-- Information shown start --
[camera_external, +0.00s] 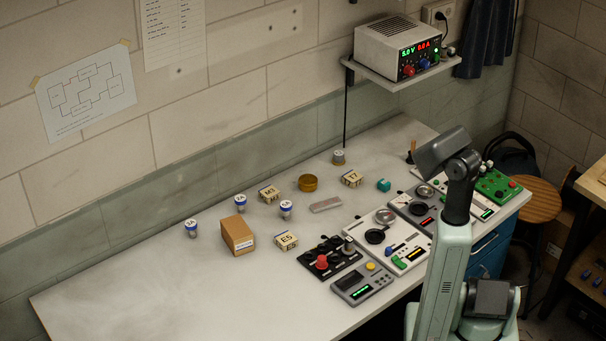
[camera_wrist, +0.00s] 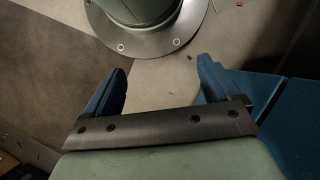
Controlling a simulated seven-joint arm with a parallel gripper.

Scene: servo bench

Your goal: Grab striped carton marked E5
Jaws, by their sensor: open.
-- Information shown end --
■ Written problem:
Output precisely the lines in the material above from the line containing "[camera_wrist, +0.00s]" through its last line, and omit pictures.

■ Answer in full:
[camera_wrist, +0.00s] 
Controlling a simulated seven-joint arm with a parallel gripper.

Scene: servo bench

Your goal: Grab striped carton marked E5
Jaws, by their sensor: open.

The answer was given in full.